§ Exercise prompt: Copy each line of the records that holds the string "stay".

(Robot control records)
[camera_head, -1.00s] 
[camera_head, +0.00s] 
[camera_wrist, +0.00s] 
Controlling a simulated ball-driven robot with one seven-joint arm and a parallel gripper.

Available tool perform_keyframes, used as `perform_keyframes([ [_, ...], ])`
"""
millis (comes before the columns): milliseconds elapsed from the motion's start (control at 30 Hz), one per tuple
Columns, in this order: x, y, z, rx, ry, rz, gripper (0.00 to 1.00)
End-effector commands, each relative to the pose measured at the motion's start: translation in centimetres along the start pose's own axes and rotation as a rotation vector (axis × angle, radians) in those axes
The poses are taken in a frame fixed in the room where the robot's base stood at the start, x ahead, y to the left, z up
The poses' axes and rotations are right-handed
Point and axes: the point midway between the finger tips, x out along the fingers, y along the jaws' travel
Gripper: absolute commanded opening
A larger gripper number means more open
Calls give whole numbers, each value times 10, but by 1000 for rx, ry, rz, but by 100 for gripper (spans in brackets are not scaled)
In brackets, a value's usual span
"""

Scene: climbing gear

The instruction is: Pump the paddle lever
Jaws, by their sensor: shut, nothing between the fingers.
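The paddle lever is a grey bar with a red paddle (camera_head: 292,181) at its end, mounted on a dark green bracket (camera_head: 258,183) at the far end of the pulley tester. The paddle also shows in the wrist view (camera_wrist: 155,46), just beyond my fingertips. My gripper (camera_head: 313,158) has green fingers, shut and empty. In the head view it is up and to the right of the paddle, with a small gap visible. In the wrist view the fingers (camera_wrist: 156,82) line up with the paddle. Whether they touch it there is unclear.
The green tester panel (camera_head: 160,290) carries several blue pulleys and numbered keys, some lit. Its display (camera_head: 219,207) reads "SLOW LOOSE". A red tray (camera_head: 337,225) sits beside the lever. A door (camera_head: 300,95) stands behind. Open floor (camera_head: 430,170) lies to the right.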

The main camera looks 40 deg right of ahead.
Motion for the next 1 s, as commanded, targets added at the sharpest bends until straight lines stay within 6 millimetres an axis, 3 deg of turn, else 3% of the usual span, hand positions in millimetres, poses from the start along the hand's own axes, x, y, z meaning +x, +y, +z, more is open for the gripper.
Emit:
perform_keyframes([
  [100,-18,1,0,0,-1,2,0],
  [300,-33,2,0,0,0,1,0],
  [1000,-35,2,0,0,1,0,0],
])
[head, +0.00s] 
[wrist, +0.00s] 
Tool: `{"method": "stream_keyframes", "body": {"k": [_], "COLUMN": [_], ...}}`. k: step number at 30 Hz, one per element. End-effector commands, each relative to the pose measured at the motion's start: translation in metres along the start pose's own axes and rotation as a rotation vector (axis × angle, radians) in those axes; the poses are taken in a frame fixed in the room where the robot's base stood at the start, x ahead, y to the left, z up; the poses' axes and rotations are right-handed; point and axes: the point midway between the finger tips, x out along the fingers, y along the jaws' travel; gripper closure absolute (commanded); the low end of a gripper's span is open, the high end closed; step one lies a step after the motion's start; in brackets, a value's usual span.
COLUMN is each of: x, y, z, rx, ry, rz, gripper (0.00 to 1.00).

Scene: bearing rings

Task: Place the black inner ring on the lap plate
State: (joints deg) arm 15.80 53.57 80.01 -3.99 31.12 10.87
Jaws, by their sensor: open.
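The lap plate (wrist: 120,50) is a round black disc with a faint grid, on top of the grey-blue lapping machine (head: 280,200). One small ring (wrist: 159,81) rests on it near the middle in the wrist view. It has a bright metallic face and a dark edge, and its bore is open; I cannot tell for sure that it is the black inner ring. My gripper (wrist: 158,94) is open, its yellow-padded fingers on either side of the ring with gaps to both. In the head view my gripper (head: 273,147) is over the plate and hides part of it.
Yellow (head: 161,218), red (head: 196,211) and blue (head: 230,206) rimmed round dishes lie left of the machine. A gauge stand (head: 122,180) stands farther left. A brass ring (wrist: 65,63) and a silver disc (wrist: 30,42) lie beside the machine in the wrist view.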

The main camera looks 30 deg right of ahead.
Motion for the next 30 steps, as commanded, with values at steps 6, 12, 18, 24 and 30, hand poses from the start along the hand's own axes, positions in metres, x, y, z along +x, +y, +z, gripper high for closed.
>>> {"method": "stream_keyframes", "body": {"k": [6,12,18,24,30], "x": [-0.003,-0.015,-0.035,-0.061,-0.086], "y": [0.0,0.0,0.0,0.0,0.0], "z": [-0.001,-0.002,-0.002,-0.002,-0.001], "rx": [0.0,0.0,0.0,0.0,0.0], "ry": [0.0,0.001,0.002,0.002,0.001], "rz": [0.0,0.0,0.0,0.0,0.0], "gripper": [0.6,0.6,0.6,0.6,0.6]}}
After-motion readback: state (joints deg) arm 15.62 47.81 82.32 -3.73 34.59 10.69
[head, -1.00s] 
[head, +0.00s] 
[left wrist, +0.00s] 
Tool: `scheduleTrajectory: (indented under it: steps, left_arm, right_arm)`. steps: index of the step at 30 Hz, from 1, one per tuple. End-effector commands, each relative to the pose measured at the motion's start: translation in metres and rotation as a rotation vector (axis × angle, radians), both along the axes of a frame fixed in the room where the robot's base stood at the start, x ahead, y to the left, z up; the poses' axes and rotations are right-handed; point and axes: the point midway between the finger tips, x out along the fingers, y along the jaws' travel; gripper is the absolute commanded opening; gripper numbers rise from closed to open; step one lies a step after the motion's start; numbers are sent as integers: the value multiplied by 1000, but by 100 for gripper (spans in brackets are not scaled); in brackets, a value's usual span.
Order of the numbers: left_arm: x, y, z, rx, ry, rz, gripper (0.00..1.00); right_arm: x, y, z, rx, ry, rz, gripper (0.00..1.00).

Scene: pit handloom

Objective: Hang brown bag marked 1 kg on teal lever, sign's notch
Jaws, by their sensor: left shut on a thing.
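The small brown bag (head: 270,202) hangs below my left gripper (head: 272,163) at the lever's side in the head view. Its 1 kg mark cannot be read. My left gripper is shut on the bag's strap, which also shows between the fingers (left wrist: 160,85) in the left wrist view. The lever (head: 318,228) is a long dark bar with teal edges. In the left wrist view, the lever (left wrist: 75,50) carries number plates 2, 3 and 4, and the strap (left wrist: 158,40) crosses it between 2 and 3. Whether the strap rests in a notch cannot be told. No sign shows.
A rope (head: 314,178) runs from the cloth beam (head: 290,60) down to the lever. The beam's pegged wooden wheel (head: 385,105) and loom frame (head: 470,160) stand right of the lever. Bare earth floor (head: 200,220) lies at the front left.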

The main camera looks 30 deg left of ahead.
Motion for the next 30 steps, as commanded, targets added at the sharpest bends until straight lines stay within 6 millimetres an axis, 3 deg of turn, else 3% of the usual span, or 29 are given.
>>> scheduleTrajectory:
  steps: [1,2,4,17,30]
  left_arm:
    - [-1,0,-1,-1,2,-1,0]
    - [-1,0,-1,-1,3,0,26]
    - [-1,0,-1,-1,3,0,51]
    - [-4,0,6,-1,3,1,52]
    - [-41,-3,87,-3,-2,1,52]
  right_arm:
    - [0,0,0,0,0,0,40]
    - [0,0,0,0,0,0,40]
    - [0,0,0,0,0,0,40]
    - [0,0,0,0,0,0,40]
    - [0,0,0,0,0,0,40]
...
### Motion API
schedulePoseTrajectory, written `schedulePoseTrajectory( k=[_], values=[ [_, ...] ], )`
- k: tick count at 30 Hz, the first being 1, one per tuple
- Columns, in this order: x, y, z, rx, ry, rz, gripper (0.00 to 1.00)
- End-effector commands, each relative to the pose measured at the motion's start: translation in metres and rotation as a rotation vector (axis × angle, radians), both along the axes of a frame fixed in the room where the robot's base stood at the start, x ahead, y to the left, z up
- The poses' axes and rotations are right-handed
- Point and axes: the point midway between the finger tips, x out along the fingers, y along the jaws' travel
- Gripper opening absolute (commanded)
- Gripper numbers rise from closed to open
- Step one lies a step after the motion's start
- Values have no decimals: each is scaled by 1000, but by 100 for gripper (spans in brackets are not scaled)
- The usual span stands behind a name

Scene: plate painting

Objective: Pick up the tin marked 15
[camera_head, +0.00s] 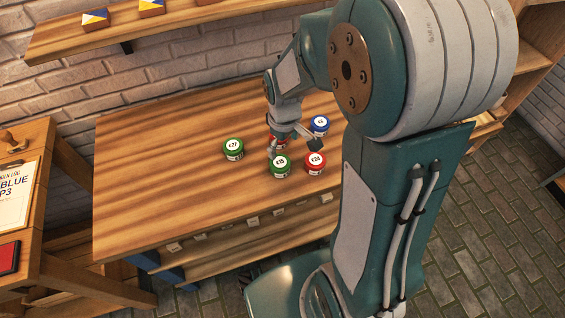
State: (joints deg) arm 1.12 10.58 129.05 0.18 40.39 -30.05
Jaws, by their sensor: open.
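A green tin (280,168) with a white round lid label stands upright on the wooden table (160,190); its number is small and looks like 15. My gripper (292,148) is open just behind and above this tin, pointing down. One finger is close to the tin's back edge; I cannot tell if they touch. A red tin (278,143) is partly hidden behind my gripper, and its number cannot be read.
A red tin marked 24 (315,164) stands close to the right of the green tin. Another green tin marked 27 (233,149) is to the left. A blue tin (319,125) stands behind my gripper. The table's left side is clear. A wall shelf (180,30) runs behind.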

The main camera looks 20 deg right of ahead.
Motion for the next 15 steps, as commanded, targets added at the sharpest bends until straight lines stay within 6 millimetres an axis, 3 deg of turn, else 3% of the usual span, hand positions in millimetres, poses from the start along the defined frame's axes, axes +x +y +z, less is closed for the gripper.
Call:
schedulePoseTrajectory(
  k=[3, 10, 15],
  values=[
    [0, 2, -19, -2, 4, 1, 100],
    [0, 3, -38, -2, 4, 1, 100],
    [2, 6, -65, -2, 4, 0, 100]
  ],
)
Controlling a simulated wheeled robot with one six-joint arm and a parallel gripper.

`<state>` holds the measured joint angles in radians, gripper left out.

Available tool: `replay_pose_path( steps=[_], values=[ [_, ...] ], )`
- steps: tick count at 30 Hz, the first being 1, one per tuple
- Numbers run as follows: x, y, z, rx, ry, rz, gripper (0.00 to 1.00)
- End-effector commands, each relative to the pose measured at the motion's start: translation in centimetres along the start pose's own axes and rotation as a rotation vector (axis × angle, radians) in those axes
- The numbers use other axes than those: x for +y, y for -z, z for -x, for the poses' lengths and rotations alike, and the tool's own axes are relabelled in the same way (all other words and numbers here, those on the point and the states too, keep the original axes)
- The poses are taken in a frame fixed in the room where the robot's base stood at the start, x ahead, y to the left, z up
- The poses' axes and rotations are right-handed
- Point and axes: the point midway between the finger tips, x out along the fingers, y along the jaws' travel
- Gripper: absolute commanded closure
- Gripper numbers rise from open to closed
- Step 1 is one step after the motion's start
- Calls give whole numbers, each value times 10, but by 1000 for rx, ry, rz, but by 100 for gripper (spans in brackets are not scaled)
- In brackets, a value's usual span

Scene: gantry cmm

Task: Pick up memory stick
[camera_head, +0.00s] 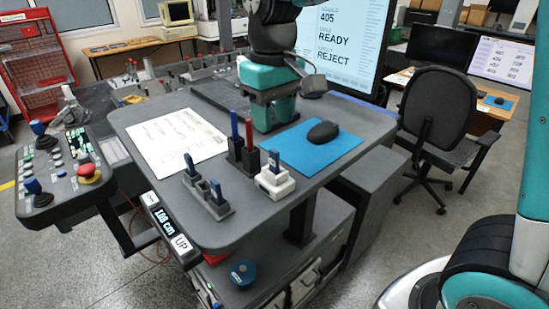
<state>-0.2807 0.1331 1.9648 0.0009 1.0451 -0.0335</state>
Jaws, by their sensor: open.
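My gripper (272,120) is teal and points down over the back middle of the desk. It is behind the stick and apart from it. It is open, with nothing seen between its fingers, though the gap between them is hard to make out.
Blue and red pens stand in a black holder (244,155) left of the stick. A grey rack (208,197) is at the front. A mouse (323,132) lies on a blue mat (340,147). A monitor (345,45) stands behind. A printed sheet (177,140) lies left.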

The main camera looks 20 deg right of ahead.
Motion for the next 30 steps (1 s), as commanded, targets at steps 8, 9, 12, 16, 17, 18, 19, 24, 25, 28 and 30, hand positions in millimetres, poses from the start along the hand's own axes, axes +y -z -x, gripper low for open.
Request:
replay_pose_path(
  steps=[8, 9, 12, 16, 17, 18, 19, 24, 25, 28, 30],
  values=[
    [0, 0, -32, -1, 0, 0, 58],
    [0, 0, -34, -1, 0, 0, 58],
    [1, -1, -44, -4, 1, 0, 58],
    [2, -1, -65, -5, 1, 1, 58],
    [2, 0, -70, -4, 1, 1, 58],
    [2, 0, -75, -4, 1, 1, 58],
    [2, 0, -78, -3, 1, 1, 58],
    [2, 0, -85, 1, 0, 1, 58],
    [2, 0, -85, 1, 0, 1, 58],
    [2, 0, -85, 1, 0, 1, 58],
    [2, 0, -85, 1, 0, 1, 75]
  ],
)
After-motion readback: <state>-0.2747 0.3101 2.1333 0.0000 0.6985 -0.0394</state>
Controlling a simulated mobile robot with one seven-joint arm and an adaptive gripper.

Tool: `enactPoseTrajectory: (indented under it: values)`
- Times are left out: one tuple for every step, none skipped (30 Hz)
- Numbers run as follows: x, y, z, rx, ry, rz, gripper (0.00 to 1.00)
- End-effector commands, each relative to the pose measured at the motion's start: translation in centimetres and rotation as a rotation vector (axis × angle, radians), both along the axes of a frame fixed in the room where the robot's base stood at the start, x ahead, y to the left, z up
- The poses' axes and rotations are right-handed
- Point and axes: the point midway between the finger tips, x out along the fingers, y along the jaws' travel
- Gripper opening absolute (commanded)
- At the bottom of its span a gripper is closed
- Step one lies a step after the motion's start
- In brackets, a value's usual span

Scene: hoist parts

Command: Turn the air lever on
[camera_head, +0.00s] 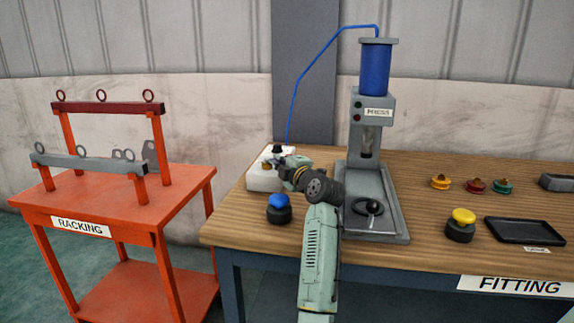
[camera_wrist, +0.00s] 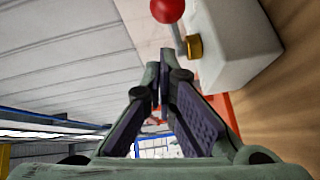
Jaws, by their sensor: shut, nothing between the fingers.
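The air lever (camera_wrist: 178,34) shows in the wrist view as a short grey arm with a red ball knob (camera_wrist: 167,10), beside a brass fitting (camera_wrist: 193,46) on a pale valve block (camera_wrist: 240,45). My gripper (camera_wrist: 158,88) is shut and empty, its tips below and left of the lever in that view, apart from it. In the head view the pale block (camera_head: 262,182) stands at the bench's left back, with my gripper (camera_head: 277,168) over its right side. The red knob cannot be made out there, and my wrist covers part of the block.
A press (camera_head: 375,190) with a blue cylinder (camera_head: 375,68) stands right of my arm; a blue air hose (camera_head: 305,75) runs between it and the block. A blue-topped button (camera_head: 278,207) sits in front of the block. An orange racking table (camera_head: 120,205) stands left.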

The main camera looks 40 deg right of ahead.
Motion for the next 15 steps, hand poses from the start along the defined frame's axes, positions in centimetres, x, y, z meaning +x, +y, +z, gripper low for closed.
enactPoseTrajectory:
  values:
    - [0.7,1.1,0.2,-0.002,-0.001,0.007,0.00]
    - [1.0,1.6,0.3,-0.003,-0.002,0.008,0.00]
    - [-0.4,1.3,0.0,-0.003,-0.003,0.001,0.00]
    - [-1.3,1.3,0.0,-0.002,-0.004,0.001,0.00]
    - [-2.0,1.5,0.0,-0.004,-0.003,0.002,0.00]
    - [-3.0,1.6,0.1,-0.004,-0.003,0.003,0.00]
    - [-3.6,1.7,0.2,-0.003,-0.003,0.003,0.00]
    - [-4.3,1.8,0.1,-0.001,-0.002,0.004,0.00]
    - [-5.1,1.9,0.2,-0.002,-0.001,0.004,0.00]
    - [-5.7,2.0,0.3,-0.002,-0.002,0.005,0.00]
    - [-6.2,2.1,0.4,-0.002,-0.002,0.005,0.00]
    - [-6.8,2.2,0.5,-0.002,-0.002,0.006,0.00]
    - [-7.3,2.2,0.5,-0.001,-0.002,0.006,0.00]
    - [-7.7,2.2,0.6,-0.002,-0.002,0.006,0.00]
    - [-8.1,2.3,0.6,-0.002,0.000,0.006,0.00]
---
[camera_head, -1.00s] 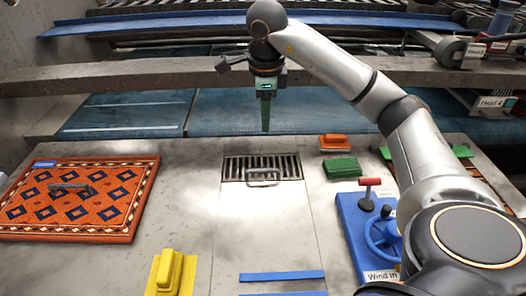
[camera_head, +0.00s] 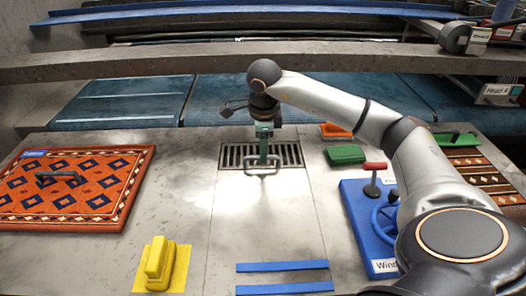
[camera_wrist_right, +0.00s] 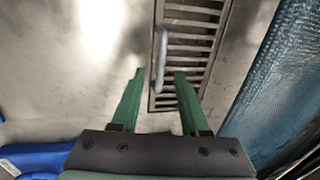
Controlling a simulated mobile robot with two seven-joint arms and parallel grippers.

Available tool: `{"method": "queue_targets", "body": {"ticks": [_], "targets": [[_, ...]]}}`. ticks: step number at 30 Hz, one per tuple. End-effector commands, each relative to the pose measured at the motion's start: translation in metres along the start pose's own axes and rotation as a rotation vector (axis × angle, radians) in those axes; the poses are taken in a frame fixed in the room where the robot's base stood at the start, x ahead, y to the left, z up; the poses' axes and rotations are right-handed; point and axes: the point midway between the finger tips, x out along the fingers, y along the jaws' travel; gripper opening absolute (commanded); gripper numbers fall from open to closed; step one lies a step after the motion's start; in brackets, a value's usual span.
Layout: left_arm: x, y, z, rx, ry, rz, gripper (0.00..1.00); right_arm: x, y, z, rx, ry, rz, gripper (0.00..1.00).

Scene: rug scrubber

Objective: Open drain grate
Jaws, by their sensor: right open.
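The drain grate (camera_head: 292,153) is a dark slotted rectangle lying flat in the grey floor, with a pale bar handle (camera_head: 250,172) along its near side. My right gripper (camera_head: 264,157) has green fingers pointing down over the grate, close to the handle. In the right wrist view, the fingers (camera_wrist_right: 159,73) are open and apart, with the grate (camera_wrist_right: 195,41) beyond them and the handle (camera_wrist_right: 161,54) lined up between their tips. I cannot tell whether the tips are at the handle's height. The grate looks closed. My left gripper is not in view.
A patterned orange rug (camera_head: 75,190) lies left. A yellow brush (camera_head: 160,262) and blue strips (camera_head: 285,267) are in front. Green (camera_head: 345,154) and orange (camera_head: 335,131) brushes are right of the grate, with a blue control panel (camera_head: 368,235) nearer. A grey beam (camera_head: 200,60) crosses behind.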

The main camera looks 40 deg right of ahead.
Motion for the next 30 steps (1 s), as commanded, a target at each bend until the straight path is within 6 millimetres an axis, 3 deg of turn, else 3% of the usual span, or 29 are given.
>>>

§ Finished exercise:
Motion for the next 1 s, as commanded, targets added at the sharpest bends until straight lines stay within 6 millimetres an axis, 3 deg of turn, else 3% of the usual span, hand positions in millimetres, poses from the start along the hand's own axes, x, y, z meaning +x, +y, +z, more is open for the gripper.
Motion for the next 30 steps, as commanded, targets added at the sharpest bends until straight lines stay within 6 millimetres an axis, 3 deg of turn, else 3% of the usual span, or 29 are given.
Motion for the next 15 steps, as commanded, targets added at the sharpest bends until straight lines stay within 6 millimetres an axis, 3 deg of turn, else 3% of the usual span, hand positions in millimetres, poses from the start along the defined frame's axes, axes +x +y +z, less is closed for the gripper.

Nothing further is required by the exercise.